Recorded information:

——————

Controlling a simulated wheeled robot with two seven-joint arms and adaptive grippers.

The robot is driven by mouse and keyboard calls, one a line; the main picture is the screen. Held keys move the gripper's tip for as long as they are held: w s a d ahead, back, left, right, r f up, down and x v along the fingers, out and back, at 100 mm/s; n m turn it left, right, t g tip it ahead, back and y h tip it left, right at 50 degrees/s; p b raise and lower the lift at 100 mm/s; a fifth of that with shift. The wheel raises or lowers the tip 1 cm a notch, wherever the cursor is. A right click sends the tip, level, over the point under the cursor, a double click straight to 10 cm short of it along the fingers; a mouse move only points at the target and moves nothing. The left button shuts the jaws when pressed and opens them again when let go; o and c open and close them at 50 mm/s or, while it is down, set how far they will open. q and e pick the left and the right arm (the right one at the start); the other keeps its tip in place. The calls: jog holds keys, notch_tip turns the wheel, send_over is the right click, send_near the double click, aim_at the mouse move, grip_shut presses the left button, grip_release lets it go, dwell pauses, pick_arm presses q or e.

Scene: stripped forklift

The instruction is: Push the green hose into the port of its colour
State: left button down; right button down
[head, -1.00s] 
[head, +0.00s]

——————

Direction:
Tally the lines of the material above that contain the word "left" and report the total alone.

Output below:
2